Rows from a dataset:
********************

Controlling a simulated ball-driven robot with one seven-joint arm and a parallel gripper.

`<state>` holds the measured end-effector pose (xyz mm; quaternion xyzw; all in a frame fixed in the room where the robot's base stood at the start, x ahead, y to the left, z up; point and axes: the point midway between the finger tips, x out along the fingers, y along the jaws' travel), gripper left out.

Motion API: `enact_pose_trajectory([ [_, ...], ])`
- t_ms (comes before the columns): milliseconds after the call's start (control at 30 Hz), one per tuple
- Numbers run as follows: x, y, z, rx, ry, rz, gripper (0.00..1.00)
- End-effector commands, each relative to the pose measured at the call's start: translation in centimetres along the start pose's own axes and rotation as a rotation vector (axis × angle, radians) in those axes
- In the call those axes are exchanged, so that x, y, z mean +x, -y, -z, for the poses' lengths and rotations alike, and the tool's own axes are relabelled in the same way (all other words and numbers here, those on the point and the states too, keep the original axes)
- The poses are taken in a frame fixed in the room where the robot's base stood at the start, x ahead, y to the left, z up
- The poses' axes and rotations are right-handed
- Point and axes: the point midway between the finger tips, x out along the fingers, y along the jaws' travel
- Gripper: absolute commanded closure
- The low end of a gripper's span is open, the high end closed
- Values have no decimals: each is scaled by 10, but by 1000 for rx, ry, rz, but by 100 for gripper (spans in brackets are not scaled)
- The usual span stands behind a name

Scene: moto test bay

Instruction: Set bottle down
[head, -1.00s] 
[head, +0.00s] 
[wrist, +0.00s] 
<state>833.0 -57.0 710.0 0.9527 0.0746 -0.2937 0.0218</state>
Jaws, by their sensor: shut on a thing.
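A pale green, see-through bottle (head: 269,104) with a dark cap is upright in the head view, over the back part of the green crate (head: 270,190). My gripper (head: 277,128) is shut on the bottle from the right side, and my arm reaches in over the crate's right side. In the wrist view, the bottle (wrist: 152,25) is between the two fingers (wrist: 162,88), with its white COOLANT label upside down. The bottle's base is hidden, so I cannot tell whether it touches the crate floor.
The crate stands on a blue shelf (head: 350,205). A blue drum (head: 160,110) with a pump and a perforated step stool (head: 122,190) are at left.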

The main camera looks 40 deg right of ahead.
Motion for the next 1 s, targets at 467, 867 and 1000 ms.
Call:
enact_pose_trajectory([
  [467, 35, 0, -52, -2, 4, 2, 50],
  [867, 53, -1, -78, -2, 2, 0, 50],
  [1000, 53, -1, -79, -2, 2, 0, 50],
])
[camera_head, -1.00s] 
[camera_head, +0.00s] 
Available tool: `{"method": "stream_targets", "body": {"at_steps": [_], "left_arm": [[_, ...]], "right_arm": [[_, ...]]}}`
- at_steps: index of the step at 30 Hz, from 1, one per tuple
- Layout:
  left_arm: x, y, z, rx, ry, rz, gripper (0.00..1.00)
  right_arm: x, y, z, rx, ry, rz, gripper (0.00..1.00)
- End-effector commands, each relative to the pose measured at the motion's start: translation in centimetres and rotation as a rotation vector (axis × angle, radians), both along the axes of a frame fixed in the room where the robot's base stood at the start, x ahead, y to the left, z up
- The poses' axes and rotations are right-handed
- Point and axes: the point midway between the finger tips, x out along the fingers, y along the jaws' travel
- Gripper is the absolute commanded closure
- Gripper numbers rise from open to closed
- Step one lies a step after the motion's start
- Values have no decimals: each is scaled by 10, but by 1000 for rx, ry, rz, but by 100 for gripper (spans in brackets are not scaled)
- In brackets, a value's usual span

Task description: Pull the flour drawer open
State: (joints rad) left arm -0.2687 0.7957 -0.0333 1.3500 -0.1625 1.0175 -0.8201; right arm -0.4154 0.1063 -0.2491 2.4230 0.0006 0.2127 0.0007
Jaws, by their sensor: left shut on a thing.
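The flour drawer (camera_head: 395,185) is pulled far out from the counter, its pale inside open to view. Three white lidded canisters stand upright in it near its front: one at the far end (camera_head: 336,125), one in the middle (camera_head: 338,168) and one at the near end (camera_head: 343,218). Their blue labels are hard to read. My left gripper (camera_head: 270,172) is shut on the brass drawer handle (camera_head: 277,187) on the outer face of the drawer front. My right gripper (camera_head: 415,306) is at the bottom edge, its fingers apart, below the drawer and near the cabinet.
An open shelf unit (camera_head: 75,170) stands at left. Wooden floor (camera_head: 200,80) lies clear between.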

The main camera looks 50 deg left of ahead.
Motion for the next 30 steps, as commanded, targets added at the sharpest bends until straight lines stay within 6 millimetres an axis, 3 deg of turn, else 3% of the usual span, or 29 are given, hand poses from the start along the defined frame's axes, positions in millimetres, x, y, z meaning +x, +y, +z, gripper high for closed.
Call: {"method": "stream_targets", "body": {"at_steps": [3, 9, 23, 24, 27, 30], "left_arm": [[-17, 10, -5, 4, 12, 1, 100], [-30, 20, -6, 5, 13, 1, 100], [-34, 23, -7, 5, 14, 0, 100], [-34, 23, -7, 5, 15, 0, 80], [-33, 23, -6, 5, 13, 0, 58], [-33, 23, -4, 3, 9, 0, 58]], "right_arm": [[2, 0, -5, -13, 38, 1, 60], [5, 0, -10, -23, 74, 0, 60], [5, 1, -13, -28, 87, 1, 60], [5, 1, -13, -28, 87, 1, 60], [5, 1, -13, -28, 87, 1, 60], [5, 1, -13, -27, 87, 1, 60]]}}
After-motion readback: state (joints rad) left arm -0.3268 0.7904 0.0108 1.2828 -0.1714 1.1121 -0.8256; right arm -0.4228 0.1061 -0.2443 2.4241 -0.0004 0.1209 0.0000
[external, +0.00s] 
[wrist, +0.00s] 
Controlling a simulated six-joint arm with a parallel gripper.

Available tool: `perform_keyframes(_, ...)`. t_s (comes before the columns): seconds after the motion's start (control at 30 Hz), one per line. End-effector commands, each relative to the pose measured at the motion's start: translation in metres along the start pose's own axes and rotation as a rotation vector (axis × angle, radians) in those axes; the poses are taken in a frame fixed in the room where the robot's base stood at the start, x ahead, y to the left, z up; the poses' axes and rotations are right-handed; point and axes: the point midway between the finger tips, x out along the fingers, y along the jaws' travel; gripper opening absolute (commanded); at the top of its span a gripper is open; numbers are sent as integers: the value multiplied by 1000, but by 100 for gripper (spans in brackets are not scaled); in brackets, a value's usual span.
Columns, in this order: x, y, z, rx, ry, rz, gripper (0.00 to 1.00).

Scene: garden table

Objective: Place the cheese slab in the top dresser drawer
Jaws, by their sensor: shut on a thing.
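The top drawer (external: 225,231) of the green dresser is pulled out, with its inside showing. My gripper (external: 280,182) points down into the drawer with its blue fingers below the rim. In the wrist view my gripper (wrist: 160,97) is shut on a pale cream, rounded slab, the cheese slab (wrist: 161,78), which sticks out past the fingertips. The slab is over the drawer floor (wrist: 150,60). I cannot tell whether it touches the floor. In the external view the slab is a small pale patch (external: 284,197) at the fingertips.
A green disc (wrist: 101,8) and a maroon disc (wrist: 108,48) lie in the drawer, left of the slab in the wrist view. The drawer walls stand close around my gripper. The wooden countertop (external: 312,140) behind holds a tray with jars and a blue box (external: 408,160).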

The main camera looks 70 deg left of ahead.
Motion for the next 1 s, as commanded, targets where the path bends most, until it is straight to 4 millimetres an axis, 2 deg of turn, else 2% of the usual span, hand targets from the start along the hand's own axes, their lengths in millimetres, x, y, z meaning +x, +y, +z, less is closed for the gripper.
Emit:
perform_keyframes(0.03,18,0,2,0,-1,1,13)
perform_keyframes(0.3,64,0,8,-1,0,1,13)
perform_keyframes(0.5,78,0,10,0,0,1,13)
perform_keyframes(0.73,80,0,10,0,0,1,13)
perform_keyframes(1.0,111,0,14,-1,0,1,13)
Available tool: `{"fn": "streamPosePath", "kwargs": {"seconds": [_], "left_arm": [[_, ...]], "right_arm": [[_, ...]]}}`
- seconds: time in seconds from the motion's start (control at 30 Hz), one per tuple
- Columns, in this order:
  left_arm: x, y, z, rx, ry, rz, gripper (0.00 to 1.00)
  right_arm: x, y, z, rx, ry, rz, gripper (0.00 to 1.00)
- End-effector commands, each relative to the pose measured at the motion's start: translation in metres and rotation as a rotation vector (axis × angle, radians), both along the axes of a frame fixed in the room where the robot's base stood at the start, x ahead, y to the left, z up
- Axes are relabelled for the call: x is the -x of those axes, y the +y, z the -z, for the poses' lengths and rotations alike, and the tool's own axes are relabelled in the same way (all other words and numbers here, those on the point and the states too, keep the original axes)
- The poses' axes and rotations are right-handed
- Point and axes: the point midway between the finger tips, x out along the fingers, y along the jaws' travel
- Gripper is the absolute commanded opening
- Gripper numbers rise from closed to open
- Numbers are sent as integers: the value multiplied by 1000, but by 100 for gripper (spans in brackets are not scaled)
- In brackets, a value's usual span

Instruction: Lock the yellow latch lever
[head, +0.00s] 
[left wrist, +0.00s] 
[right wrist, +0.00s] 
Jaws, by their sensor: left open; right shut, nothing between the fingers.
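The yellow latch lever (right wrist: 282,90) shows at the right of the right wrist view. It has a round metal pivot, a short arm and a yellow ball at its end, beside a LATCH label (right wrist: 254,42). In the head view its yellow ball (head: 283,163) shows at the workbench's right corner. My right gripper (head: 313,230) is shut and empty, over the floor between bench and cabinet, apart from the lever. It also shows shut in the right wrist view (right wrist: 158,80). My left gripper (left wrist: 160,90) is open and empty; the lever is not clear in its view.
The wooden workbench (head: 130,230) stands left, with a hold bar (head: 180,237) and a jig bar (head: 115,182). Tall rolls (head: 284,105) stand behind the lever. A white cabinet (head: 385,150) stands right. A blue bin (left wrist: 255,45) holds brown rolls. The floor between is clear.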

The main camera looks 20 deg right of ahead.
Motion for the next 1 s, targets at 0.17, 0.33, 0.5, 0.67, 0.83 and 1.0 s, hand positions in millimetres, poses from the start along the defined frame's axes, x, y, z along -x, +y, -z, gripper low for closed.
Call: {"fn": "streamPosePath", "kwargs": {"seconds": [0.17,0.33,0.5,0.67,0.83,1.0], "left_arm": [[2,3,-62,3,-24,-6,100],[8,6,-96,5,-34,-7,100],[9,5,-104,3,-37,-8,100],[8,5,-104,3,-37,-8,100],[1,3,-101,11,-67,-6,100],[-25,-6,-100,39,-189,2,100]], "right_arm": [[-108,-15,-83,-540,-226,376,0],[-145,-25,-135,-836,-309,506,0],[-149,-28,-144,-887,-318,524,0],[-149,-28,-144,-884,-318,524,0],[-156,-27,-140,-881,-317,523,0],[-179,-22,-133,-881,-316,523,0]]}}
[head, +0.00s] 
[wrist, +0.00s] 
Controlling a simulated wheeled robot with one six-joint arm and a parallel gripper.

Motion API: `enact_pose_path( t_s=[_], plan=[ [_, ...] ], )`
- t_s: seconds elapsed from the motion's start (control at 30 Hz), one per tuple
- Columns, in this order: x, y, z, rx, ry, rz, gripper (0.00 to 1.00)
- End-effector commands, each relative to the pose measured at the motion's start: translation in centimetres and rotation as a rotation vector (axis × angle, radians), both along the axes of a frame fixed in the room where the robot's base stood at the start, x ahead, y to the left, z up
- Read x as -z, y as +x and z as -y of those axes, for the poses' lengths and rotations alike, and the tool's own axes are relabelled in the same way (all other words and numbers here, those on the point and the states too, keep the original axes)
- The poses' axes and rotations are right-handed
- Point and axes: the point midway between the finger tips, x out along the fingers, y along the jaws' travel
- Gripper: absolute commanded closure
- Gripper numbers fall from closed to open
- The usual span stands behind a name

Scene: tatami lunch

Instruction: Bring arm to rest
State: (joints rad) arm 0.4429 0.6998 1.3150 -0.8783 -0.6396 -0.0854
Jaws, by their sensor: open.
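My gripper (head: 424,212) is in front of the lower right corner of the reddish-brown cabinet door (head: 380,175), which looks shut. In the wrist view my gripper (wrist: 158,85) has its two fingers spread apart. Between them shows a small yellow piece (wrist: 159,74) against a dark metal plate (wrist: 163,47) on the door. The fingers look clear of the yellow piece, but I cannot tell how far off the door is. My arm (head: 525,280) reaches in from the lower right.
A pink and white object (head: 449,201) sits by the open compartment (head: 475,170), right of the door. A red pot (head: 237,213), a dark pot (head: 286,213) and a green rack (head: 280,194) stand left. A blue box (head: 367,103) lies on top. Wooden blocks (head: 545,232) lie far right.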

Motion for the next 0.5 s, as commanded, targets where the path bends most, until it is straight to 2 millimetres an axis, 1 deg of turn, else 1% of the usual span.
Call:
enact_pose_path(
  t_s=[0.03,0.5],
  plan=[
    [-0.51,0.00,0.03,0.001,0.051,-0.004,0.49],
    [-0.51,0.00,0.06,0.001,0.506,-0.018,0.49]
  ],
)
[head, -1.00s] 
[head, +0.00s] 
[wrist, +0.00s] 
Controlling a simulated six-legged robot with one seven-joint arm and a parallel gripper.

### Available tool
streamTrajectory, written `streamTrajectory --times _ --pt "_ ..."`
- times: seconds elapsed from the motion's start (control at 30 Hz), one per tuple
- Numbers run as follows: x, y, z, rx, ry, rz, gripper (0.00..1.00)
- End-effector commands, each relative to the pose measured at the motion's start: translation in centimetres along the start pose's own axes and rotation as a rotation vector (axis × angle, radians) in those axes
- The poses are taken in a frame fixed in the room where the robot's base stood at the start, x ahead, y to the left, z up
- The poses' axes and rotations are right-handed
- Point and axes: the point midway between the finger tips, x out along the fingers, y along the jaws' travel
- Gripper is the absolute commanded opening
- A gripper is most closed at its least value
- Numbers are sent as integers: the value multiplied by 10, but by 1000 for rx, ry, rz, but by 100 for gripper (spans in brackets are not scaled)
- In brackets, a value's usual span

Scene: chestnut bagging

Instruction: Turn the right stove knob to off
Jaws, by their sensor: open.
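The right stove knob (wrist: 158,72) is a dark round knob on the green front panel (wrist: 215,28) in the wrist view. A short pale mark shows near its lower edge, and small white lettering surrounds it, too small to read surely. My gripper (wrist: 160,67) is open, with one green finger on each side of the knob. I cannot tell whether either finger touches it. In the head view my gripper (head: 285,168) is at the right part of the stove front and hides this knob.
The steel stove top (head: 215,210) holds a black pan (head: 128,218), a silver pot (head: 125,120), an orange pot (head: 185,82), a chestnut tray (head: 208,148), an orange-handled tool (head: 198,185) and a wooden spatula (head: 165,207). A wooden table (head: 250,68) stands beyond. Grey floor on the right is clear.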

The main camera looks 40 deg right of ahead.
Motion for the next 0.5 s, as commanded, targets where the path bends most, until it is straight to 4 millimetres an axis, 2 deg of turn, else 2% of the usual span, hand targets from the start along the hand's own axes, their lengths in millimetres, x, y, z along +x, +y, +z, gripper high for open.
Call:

********************

### Set problem
Gather up the lines that contain the word "times".

### Full solution
streamTrajectory, written `streamTrajectory --times _ --pt "_ ..."`
- times: seconds elapsed from the motion's start (control at 30 Hz), one per tuple

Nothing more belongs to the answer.